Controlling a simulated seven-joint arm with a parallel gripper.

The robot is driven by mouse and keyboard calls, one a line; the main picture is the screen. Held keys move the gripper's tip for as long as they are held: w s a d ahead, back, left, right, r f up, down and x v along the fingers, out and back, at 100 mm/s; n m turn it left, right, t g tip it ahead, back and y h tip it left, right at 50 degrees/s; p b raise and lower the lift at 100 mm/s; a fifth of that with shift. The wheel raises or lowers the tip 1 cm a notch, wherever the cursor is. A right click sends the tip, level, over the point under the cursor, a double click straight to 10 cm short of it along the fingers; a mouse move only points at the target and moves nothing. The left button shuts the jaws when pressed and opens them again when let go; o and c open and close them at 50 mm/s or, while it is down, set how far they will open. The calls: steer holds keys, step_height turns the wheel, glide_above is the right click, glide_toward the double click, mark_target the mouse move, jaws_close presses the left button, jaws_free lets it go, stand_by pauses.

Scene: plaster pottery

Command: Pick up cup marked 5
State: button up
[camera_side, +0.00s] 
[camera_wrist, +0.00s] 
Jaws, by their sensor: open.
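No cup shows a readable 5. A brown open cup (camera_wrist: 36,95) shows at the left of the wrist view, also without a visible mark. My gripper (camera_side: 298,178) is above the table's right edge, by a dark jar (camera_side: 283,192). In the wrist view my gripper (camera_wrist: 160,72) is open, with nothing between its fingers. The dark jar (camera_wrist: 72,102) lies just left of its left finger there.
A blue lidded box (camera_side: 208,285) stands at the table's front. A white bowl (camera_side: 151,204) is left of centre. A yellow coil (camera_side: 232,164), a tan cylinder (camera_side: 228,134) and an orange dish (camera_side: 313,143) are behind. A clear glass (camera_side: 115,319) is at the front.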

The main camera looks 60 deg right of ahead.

━━━━━━

_Given instruction_
Output all of the material exactly as written.

_Output of the exercise_
Controlling a simulated seven-joint arm with a parallel gripper.

The robot is driven by mouse and keyboard calls, one a line; the main picture is the screen. Held keys move the gripper's tip for as long as they are held: w s a d ahead, back, left, right, r f up, down and x v along the fingers, out and back, at 100 mm/s; n m turn it left, right, t g tip it ahead, back and y h tip it left, right at 50 degrees/s; p b raise and lower the lift at 100 mm/s; a fifth of that with shift. The wheel raises or lowers the tip 1 cm a notch, wherever the cursor is. A right click sends the tip, level, over the point under the cursor, a double click straight to 10 cm short of it along the fingers; a mouse move only points at the target and moves nothing. The left button shuts the jaws when pressed and opens them again when let go; o and c open and close them at 50 mm/s or, while it is down, set how far they will open. The calls: steer holds keys, step_height turns the wheel, glide_above is the right click, glide_toward the double click, mark_target the mouse move, jaws_close presses the left button, jaws_free lets it go, stand_by pauses.

Scene: plaster pottery

Command: Pick up cup marked 5
State: button up
[camera_side, +0.00s] 
[camera_wrist, +0.00s] 
Jaws, by their sensor: open.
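No cup shows a readable 5. A brown open cup (camera_wrist: 36,95) shows at the left of the wrist view, also without a visible mark. My gripper (camera_side: 298,178) is above the table's right edge, by a dark jar (camera_side: 283,192). In the wrist view my gripper (camera_wrist: 160,72) is open, with nothing between its fingers. The dark jar (camera_wrist: 72,102) lies just left of its left finger there.
A blue lidded box (camera_side: 208,285) stands at the table's front. A white bowl (camera_side: 151,204) is left of centre. A yellow coil (camera_side: 232,164), a tan cylinder (camera_side: 228,134) and an orange dish (camera_side: 313,143) are behind. A clear glass (camera_side: 115,319) is at the front.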

The main camera looks 60 deg right of ahead.

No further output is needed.